\name{apcluster}
\alias{apcluster}
\alias{apclusterLM}
\title{Affinity Propagation}
\description{
   Runs affinity propagation clustering for a given similarity matrix
}
\usage{
apcluster(s, p=NA, q=NA, maxits=1000, convits=100, lam=0.9,
          details=FALSE, nonoise=FALSE, seed=NA)
apclusterLM(s, p=NA, q=NA, maxits=1000, convits=100, lam=0.9,
          details=FALSE, nonoise=FALSE, seed=NA)
}
\arguments{
  \item{s}{an \eqn{l\times l}{lxl} similarity matrix}
  \item{p}{input preference; can be a vector that specifies
           individual preferences for each data point. If scalar,
           the same value is used for all data points. If \code{NA},
           exemplar preferences are initialized according to the
           distribution of non-Inf values in \code{s}. How this
           is done is controlled by the parameter \code{q}.}
  \item{q}{if \code{p=NA}, exemplar preferences are initialized
           according to the distribution of non-Inf values in \code{s}.
           If \code{q=NA}, exemplar preferences are set to the median
           of non-Inf values in \code{s}. If \code{q} is a value
           between 0 and 1, the sample quantile with threshold
           \code{q} is used, whereas \code{q=0.5} again results in
           the median.}
  \item{maxits}{maximal number of iterations that should be executed}
  \item{convits}{the algorithm terminates if the examplars have not
                 changed for \code{convits} iterations}
  \item{lam}{damping factor; should be a value in the range [0.5, 1);
             higher values correspond to heavy damping which may be
             needed if oscillations occur}
  \item{details}{if \code{TRUE}, more detailed information about the
                 algorithm's progress is stored in the output object
                 (see \code{\linkS4class{APResult}})}
  \item{nonoise}{\code{apcluster} adds a small amount of noise to
                 \code{s} to prevent degenerate cases; if \code{TRUE},
                 this is disabled}
  \item{seed}{for reproducibility, the seed of the random number
              generator can be set to a fixed value before
              adding noise (see above), if \code{NA}, the seed remains
              unchanged}
}
\details{Affinity Propagation clusters data using a set of
real-valued pairwise data point similarities as input. Each cluster
is represented by a cluster center data point (the so-called exemplar). 
The method is iterative and searches for clusters maximizing
an objective function called net similarity.

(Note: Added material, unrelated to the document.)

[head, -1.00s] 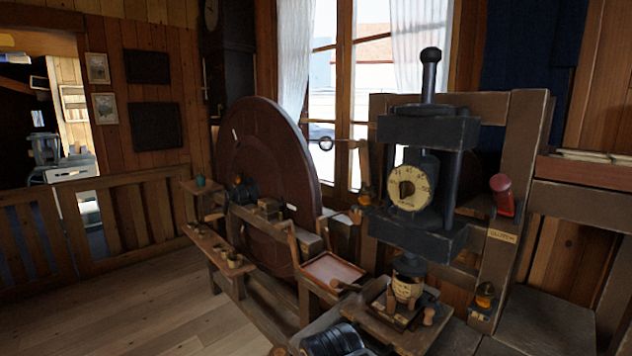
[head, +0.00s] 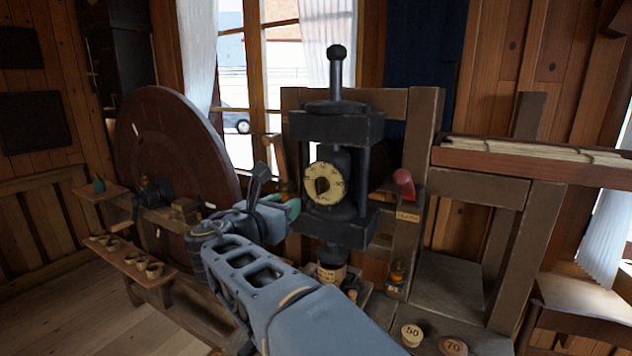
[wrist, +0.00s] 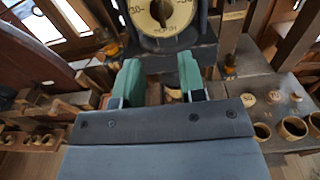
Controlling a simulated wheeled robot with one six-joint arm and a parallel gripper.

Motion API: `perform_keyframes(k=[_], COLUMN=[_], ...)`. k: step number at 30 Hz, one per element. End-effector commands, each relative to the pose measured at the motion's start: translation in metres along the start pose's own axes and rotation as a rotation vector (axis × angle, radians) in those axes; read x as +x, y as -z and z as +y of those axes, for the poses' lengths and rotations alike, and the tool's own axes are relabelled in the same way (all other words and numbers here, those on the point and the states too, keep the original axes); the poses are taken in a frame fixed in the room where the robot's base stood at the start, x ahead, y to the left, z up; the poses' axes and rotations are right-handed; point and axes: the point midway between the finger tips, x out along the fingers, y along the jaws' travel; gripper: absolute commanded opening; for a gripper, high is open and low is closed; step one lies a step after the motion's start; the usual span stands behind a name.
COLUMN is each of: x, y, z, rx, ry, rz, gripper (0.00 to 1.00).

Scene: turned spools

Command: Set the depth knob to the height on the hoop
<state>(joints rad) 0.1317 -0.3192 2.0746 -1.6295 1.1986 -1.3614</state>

Apart from minor adaptations and optimizations, the
implementation of the function \code{apclusterLM} is 
largely analogous to Frey's and Dueck's Matlab code
(see \url{http://www.psi.toronto.edu/affinitypropagation/}). The
function \code{apcluster} uses the same ideas, but replaces the loops
in the computations of responsibilities and availabilities by pure
matrix operations. For moderate data sets, the variant \code{apcluster}
is approximately 60\% faster than \code{apclusterLM}. For large
data sets (several thousands of data samples), the use of
\code{apclusterLM} (LM = Less Memory) may be advantageous, since this
function requires less temporal storage (LM = Less Memory). For at most
5000 samples, we recommend to use \code{apcluster} (on up-to-date
systems that are not too tight with memory).

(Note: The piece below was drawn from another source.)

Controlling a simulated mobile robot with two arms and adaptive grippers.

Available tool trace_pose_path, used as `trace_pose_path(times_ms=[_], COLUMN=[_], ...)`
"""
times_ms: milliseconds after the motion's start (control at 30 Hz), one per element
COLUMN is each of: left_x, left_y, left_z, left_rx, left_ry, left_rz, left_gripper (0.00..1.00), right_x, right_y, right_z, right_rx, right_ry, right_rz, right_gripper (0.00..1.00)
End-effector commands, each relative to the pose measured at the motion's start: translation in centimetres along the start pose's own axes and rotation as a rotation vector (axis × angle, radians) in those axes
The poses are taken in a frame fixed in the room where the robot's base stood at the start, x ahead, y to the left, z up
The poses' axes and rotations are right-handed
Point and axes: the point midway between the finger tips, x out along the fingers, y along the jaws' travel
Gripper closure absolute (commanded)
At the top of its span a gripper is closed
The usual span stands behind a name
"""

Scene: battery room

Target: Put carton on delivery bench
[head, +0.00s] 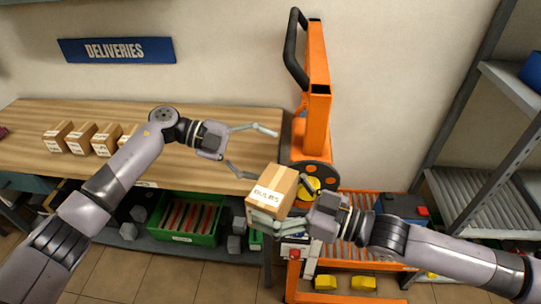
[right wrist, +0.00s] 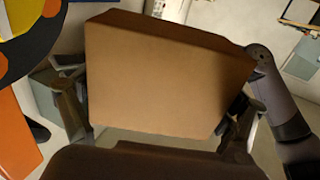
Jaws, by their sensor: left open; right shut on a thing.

The new argument \code{q} allows for better controlling the number of
clusters without knowing the distribution of similarity
values. A meaningful range for the parameter \code{p} can be determined
using the function \code{\link{preferenceRange}}. Alternatively, a
certain fixed number of clusters may be desirable. For this purpose,
the function \code{\link{apclusterK}} is available.
}
\value{
  Upon successful completion, the function returns an
  \code{\linkS4class{APResult}} object.
}
\author{Ulrich Bodenhofer & Andreas Kothmeier
\email{apcluster@bioinf.jku.at}}
\references{\url{http://www.bioinf.jku.at/software/apcluster}

Frey, B. J. and Dueck, D. (2007) Clustering by passing messages
between data points. \emph{Science} \bold{315}, 972-976.
DOI: \href{http://dx.doi.org/10.1126/science.1136800}{10.1126/science.1136800}.

Bodenhofer, U., Kothmeier, A., and Hochreiter, S. (2011)
APCluster: an R package for affinity propagation clustering.
\emph{Bioinformatics} \bold{27}, 2463-2464.
DOI: \href{http://dx.doi.org/10.1093/bioinformatics/btr406}{10.1093/bioinformatics/btr406}.
}
\seealso{\code{\link{APResult}}, \code{\link{show-methods}},
  \code{\link{plot-methods}}, \code{\link{labels-methods}},
  \code{\link{preferenceRange}}, \code{\link{apclusterK}}}
\examples{
## create two Gaussian clouds
cl1 <- cbind(rnorm(100,0.2,0.05),rnorm(100,0.8,0.06))
cl2 <- cbind(rnorm(50,0.7,0.08),rnorm(50,0.3,0.05))
x <- rbind(cl1,cl2)

## create similarity matrix
sim <- negDistMat(x, r=2)

## run affinity propagation (p defaults to median of similarity)
apres <- apcluster(sim)

## show details of clustering results
show(apres)

## plot clustering result
plot(apres, x)

## plot heatmap
plot(apres, sim)

## run affinity propagation with default preference of 10% quantile
## of similarities; this should lead to a smaller number of clusters
apres <- apcluster(sim, q=0.1)
show(apres)
plot(apres, x)

## now try the same with RBF kernel
sim <- expSimMat(x, r=2)
apres <- apcluster(sim, q=0.2)
show(apres)
plot(apres, x)
}
\keyword{cluster}